The U.S. Coast Guard has a proud tradition and lineage dating back to its founding as the Revenue Cutter Service 225 years ago. The service’s missions have expanded from those early days to include combatting international drug trafficking, fighting overseas when called on, and after 9/11, being a key player in providing homeland security.
The Coast Guard’s platforms have changed a great deal as well since the age of sail. Today the service boasts a varied fleet of cutters, patrol boats, and aircraft for rescuing mariners in distress, conducting law-enforcement operations, and monitoring our waterways and ports. But the backbone of the Coast Guard has always been its cutters, and the classic image of the service in the public’s mind is that of the cutterman facing down adversaries and enduring the elements in protection of our shores. But how healthy is the cutter force today?

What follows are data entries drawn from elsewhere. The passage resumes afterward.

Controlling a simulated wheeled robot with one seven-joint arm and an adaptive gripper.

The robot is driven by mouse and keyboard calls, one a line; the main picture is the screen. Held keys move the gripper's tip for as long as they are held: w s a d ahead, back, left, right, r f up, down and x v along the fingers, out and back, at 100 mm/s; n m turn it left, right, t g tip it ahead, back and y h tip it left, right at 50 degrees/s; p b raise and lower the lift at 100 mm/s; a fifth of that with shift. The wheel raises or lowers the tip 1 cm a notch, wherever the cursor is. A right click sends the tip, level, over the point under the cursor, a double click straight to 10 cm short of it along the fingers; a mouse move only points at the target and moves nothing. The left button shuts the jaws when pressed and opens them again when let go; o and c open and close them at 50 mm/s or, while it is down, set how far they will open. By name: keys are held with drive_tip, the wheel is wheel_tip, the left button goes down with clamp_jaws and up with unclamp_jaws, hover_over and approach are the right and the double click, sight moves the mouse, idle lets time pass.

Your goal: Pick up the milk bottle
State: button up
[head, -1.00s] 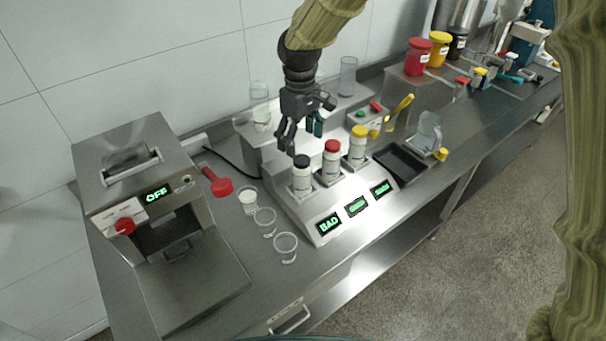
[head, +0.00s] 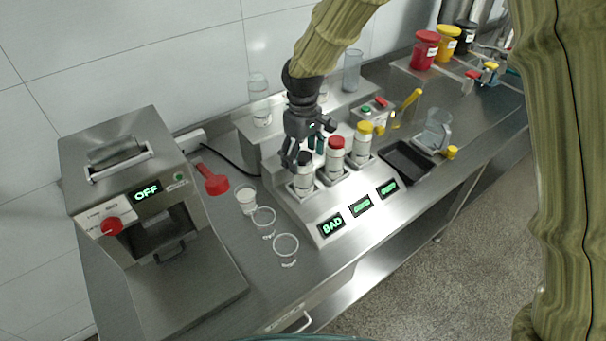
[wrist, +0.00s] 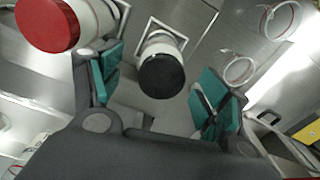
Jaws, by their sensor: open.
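Three white bottles stand upright in square sockets on a stepped metal stand. One has a black cap (head: 304,159), one a red cap (head: 337,142), and one a yellow cap (head: 365,127). Which of them is the milk bottle cannot be told from the labels. My gripper (head: 303,150) is open just above and behind the black-capped bottle. In the wrist view, the black cap (wrist: 161,76) lies between the two teal finger pads, with a gap on both sides. The red cap (wrist: 47,25) is outside the left finger, close to it.
Several clear cups, including a front one (head: 286,247), stand left of the stand (head: 327,212). A metal machine (head: 140,200) reading OFF is further left. A red scoop (head: 214,181) lies between. A dark tray (head: 405,161) and a clear jug (head: 435,130) are right.

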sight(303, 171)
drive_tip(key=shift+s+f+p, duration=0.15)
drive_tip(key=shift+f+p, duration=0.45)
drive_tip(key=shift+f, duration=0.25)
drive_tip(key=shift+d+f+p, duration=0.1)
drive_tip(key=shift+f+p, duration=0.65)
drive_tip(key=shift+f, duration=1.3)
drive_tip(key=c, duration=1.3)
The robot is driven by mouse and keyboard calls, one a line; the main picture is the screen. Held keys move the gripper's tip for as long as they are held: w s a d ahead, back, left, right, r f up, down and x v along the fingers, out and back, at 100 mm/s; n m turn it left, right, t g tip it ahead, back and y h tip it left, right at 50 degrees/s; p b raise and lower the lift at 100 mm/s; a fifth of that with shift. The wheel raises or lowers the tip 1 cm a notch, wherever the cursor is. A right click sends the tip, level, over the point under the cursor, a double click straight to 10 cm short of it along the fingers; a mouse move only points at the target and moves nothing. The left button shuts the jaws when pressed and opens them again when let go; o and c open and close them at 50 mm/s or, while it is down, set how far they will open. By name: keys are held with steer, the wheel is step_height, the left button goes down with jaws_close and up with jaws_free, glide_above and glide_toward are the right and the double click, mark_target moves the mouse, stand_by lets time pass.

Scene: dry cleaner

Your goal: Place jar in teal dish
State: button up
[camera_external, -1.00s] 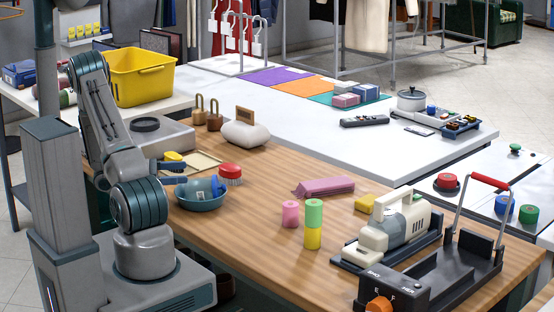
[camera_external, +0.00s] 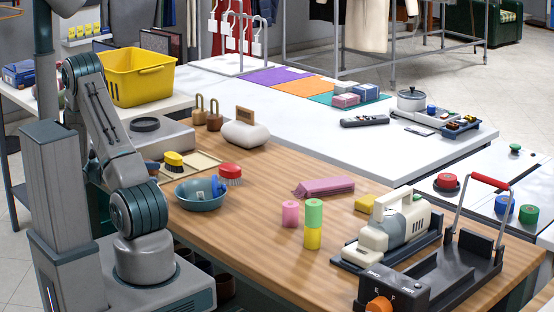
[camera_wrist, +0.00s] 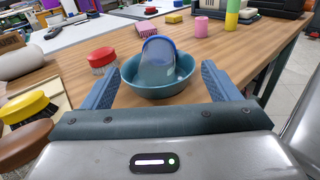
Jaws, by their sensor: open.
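The jar is a bluish, see-through piece with a darker blue rim or lid. In the wrist view the jar (camera_wrist: 157,66) stands tilted inside the teal dish (camera_wrist: 150,92), partly above its rim. In the external view the jar (camera_external: 215,187) also shows in the teal dish (camera_external: 200,203) on the wooden counter. My gripper (camera_wrist: 160,70) is open, its blue fingers apart on either side of the picture with the dish and jar ahead between them. Nothing is held. In the external view my arm mostly hides the gripper.
A red-topped brush (camera_external: 230,172) stands close behind the dish. A yellow brush (camera_external: 173,160) lies by a tan tray (camera_external: 203,160) to the left. Pink (camera_external: 290,213) and green-and-yellow (camera_external: 313,225) cylinders stand right. Bare counter lies between them and the dish.

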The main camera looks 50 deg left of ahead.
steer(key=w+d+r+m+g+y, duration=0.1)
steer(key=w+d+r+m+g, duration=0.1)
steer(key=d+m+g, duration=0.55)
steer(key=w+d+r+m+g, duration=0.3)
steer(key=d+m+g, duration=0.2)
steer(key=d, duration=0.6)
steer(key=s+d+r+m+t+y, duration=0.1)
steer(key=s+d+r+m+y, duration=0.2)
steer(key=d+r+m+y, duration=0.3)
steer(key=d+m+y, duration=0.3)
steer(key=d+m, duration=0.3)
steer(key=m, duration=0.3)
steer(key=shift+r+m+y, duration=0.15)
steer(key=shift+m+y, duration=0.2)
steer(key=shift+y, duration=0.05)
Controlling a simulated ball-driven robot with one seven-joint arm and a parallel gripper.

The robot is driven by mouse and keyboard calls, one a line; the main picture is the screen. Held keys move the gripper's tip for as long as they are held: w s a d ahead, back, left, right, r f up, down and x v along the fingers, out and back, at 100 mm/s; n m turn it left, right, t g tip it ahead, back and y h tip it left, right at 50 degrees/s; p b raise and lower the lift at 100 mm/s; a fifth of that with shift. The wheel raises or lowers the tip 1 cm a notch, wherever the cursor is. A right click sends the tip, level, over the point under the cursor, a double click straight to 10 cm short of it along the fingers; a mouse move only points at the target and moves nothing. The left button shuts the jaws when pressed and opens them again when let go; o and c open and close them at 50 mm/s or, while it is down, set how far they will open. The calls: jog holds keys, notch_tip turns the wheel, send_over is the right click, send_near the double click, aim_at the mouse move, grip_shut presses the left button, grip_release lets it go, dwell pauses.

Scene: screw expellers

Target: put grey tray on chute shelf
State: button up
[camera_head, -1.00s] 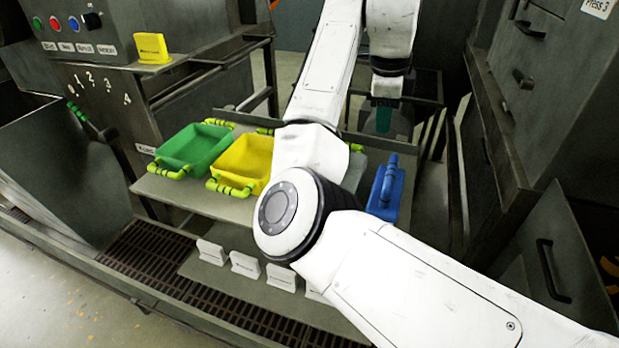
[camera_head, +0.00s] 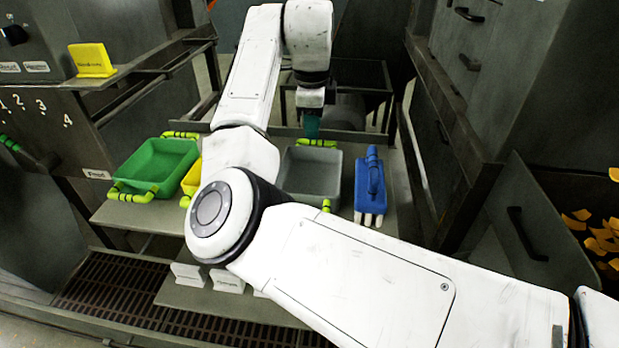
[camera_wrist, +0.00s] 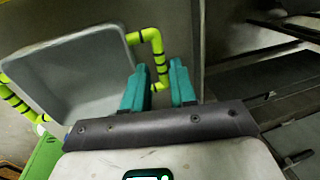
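The grey tray (camera_head: 311,172) is an open box with yellow-green handles. It sits on a grey shelf, between the yellow tray and the blue tool. In the wrist view the grey tray (camera_wrist: 75,72) fills the upper left, with one bent handle (camera_wrist: 153,40) on its near side. My gripper (camera_wrist: 158,66) has two teal fingers standing apart, with the handle's lower end appearing between them. I cannot tell whether they touch it. In the head view my gripper (camera_head: 311,124) is at the tray's far edge. I cannot tell which surface is the chute shelf.
A green tray (camera_head: 160,163) and a yellow tray (camera_head: 192,178), partly hidden by my arm, stand left of the grey tray. A blue tool with white ends (camera_head: 370,186) lies close on its right. A dark cabinet (camera_head: 480,110) rises at the right.

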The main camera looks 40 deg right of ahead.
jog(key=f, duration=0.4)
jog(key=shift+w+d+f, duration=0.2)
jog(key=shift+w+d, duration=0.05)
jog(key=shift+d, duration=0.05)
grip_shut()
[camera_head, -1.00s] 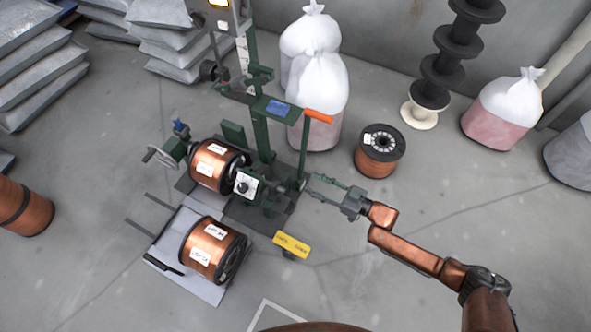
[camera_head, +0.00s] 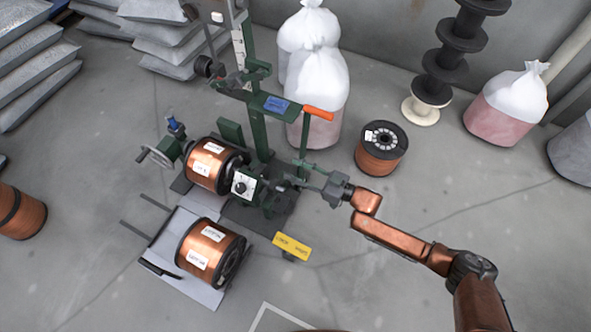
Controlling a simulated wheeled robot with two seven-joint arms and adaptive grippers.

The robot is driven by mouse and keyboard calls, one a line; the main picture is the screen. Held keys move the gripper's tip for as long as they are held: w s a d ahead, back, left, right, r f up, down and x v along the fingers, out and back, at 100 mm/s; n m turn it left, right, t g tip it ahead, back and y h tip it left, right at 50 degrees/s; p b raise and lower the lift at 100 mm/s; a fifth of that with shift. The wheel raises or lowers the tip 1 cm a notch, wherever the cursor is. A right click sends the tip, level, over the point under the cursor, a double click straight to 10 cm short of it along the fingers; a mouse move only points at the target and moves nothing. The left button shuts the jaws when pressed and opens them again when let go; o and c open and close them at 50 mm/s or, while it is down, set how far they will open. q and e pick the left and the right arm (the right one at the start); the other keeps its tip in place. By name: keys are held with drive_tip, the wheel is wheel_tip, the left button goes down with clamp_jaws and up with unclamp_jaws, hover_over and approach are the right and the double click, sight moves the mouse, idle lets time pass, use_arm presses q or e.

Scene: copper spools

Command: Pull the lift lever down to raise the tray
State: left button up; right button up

It could be better, according to Lieutenant Commander Brian Smicklas. The cutterman’s career path increasingly has become a rocky one, he asserts. Shoreside service, offering multiple avenues of advancement and a life less spartan and demanding than lengthy cutter deployments, is attracting more and more junior officers and making cutter service look less and less optimal. If the trend continues, the author warns, a crisis in command could be looming, with fewer top-tier leaders down the road having served at sea.
Meanwhile, the vessels themselves also need tending, particularly the medium endurance cutters (WMECs), some of which are half a century old and have been the workhorses of the Coast Guard fleet since the Cold War. As Commander Jay Caputo notes, “The WMECs served their purpose, and while they prepared for a third world war, they continued to live up to their revenue-cutter heritage, protecting the public every day.” Fortunately, for the Coast Guard and the nation, these venerable ships will finally get some respite, as a new class of offshore patrol cutter (OPC) is being developed. Like the WMECs, the OPCs will offer capabilities between the national security cutters and the fast response cutters. Out with the old workhorses, and in with the new.
The Coast Guard has played a vital role in the Arctic since the purchase of Alaska in 1867. But with greater areas of the Arctic now ice-free for longer periods of time, the service finds itself challenged to maintain the presence needed there given its current force structure. Aside from a heavy and medium icebreaker, a Great Lakes icebreaker, and some buoy tenders and tugs, the Coast Guard lacks surface assets capable of operating effectively in even first-year ice. Dr. Scott Truver presents what he terms an “85 percent solution”: an ice-strengthened national security cutter. Reinforced NSCs, while not a replacement for medium or heavy icebreakers, would serve as “gap-fillers” to meet the Coast Guard’s expanding Arctic operations and would be, as the authors says, “good enough” to provide the necessary multi-mission capabilities in the region.